Since then, USDA and CDFA have been searching for an environmentally friendly way to combat the moth, including the use of pheromone twist ties, parasitic wasps and SIT. USDA said if no action is taken, private individuals would increase pesticide use to combat the moth.
"The public loves SIT because it doesn't use pesticides. Well the problem is it doesn't work," Carey said, adding that he doesn't believe the moth is capable of the damage USDA claims is possible.
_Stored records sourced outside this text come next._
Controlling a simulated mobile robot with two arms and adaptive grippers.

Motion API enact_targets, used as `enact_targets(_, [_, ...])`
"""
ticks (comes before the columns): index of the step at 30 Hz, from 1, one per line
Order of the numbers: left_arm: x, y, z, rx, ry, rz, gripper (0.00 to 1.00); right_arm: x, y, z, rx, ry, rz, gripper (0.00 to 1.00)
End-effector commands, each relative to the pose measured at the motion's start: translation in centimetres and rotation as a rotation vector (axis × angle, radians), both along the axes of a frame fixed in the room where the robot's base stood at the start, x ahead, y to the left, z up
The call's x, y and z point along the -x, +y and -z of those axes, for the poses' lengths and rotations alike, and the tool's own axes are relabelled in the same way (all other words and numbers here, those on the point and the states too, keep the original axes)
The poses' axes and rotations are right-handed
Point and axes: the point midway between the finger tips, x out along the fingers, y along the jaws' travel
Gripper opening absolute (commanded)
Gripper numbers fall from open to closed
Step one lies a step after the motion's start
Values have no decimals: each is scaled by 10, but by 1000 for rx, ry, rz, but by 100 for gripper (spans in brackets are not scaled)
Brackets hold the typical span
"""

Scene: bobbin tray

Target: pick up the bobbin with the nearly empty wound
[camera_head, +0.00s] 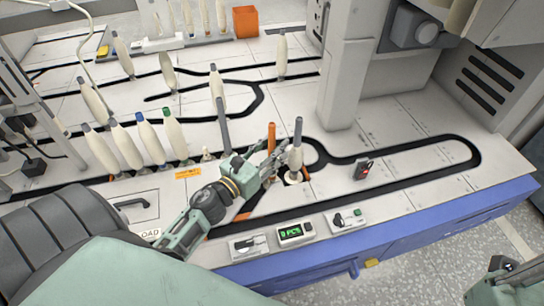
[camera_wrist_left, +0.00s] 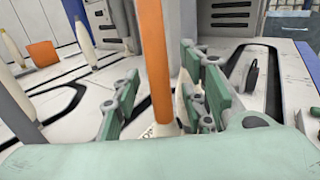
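A bare orange tube (camera_head: 271,138) stands at the near track loop, its lower part hidden behind my left gripper. In the left wrist view the orange tube (camera_wrist_left: 155,65) rises between the fingers, with a pale speckled patch at its foot. My left gripper (camera_head: 281,163) is open, its fingers on either side of the tube; I cannot tell whether they touch it. A grey-topped bobbin (camera_head: 297,135) with a short white wound stands just right of the fingertips. A part of my right arm or gripper (camera_head: 505,285) shows at the lower right corner.
Several full white bobbins stand in a row to the left, one with a blue top (camera_head: 150,138). A grey tube (camera_head: 222,125) stands behind the gripper. A small black block (camera_head: 362,170) and a control box (camera_head: 295,232) are nearby. The track area at right is mostly clear.

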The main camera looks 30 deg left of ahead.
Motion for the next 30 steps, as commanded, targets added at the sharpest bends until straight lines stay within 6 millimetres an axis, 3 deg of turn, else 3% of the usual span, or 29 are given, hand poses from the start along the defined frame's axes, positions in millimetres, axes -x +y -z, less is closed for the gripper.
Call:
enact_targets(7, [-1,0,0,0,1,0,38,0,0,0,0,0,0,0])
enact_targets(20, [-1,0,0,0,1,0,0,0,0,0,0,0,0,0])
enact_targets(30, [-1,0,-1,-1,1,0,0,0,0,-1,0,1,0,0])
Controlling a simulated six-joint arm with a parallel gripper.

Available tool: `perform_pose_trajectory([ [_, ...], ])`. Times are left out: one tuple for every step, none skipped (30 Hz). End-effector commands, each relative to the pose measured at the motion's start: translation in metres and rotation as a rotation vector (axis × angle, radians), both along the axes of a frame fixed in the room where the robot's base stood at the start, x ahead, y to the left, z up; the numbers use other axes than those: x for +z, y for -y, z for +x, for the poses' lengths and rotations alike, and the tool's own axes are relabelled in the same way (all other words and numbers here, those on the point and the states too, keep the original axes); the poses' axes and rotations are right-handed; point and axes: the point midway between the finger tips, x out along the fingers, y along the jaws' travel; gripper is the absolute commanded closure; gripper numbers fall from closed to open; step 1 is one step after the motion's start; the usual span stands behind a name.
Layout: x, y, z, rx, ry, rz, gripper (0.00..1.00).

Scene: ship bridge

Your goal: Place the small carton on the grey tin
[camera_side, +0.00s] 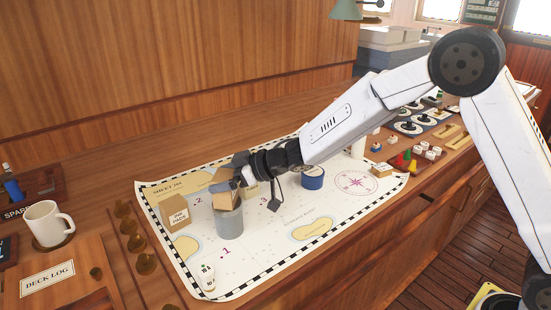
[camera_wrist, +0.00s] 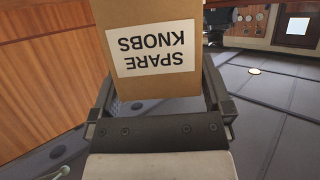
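The small carton (camera_wrist: 152,82) is brown with an upside-down "SPARE KNOBS" label and sits between the two fingers of my gripper (camera_wrist: 158,90) in the wrist view. In the side view the carton (camera_side: 226,196) is at the top of the grey tin (camera_side: 229,223), which stands upright on the chart. My gripper (camera_side: 238,172) is shut on the carton and reaches in from the right. The carton's underside is right at the tin's rim; I cannot tell whether they touch. The tin does not clearly show in the wrist view.
Another labelled carton (camera_side: 174,214) stands just left of the tin. A blue round tin (camera_side: 313,178) is to the right. A small white item (camera_side: 208,277) lies at the chart's (camera_side: 262,262) front corner. A white mug (camera_side: 48,225) stands far left. The chart's front middle is mostly clear.

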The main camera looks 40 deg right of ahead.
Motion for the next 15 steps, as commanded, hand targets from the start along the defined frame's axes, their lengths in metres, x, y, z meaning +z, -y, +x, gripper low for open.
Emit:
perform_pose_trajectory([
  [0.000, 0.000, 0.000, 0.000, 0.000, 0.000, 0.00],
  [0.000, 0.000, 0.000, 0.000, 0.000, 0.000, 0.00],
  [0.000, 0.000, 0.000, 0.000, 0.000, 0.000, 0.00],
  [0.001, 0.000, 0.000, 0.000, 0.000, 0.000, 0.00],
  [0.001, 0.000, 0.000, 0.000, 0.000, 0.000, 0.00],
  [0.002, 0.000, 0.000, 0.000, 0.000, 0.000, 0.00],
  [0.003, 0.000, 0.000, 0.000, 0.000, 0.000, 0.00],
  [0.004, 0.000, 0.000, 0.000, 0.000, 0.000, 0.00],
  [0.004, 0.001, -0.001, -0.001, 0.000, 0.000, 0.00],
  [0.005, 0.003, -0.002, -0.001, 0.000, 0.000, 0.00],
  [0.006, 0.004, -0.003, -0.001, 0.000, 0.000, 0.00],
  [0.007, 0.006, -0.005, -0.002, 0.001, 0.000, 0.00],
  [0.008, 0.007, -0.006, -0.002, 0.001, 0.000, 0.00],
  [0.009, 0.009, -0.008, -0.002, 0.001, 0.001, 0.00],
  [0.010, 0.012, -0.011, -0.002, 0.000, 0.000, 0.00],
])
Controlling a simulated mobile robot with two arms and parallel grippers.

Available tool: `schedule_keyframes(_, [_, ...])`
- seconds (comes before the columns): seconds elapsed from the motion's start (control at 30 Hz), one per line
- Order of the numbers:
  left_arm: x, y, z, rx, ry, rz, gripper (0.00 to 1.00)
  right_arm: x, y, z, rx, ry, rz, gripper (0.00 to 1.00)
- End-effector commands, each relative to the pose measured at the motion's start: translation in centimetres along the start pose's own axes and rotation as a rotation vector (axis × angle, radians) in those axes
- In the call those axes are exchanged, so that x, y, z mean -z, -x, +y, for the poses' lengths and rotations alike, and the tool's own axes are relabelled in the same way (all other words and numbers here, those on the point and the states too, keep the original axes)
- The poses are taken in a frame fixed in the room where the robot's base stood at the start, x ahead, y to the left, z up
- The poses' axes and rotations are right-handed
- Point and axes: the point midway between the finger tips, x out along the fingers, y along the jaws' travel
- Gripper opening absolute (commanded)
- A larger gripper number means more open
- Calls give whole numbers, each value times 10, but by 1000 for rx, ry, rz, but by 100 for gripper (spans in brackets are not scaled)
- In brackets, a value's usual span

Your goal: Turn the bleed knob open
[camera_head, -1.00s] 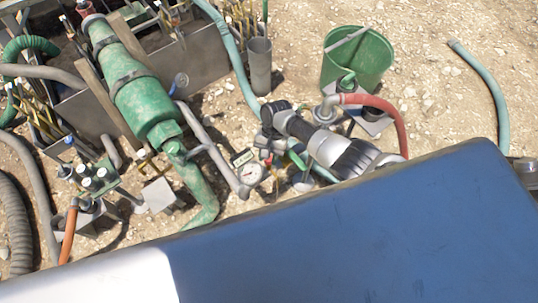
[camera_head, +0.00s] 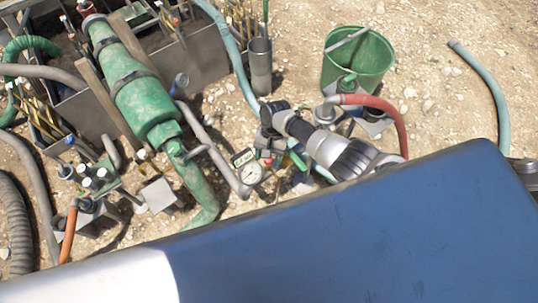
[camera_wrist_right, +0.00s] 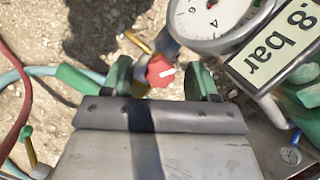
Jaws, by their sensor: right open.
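The bleed knob, a small red knob with a white mark (camera_wrist_right: 160,71), shows in the right wrist view. My right gripper (camera_wrist_right: 158,78) is open, with one green fingertip to each side of the knob in the picture. Gaps show on both sides; I cannot tell how far down the fingers reach. In the head view my right gripper (camera_head: 268,157) points down beside a round white gauge (camera_head: 251,173), and the knob is hard to make out there. The gauge also shows in the wrist view (camera_wrist_right: 212,18). My left gripper is not in view.
A display reading ".8 bar" (camera_wrist_right: 275,45) sits close to the gripper's right in the wrist view. A large green cylinder (camera_head: 142,100) lies left of the gauge. A green bucket (camera_head: 357,60) and a red hose (camera_head: 392,110) are to the right.

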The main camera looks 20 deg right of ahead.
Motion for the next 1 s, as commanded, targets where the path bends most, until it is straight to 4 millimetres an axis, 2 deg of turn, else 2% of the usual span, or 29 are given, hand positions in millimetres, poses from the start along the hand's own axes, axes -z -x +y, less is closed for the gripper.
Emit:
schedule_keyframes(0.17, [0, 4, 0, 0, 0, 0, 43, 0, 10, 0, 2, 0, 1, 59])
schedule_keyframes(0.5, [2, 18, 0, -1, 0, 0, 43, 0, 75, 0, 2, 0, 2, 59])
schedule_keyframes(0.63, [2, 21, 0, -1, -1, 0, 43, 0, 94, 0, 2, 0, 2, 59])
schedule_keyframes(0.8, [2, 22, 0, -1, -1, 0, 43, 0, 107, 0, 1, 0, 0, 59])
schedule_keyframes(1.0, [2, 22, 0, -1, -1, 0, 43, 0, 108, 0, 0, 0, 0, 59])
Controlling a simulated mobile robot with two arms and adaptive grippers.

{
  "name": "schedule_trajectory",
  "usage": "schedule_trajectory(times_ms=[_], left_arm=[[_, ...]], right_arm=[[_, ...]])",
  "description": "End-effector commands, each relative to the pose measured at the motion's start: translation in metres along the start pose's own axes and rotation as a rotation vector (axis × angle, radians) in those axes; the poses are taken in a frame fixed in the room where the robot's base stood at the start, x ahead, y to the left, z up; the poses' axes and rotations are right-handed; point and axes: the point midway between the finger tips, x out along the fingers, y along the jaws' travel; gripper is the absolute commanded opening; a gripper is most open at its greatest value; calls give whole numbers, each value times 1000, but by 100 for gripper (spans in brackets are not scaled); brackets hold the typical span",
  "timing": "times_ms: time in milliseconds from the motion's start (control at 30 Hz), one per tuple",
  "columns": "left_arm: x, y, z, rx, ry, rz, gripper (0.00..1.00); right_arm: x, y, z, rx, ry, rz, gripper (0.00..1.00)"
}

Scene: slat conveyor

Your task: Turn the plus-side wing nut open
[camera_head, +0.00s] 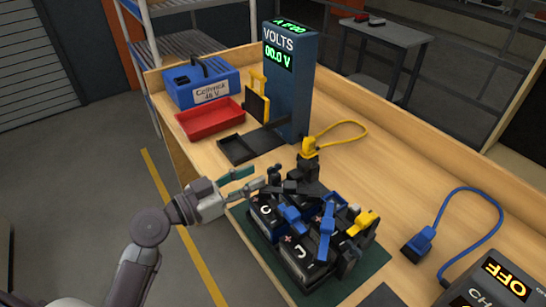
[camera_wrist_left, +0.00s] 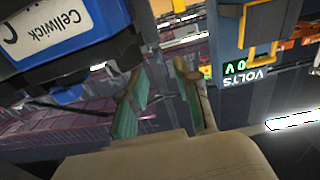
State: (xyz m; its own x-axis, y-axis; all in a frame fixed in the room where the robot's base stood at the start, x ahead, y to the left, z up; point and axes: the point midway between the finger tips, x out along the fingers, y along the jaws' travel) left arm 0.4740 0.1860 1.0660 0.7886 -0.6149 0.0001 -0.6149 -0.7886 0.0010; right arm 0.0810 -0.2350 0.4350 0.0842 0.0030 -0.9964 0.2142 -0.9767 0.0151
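The dark battery block (camera_head: 300,262) stands on a green mat at the front of the bench, with white plus marks on its top. Blue parts (camera_head: 327,232) and a yellow part (camera_head: 362,222) sit on it among black fittings. I cannot tell which part is the plus-side wing nut; it is too small or hidden. My left gripper (camera_head: 242,182) is open and empty, its teal-padded fingers apart, just left of the block's far-left corner and above the bench edge. Its fingers also show apart in the left wrist view (camera_wrist_left: 162,98), with nothing between them. My right gripper is not in view.
A blue volt meter (camera_head: 290,85) reading 00.0 V stands behind the block. A blue Cellwick box (camera_head: 195,85), red tray (camera_head: 210,118) and black tray (camera_head: 240,150) are at the back left. A yellow-cabled plug (camera_head: 309,147) stands behind the block; a blue-cabled plug (camera_head: 418,244) lies right.

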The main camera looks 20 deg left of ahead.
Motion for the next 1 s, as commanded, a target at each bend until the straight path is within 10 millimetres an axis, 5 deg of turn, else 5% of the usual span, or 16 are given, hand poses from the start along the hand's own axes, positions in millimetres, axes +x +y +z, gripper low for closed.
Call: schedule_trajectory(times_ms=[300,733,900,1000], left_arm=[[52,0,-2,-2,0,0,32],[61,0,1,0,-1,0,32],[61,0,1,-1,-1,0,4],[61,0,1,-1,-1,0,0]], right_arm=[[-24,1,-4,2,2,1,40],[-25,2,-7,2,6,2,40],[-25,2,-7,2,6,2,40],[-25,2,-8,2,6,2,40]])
Critics, including scientists like Carey, farmers and several elected officials, including Rep. Lynn Woolsey, D-Petaluma, have petitioned APHIS to reclassify the moth as a non-actionable pest, meaning eradication efforts would cease. Last month the National Academies of Science released a report criticizing APHIS for a "lack of robust science" when classifying the pest, but added the organization was within its authority to classify the moth as an actionable quarantine-significant pest. APHIS said it would update its response to the petition in the coming months to address the concerns raised by the National Academies of Science.
Following the pilot program this month, the SIT program will be repeated several times and scientists will monitor any changes in population to see if the program could be effectively used on a larger geographic area.
Since the moths were first detected in the Valley in February 2008, agricultural growers and nurseries have been put under strict quarantine that requires them to have their products checked before they can be moved out of the quarantined area.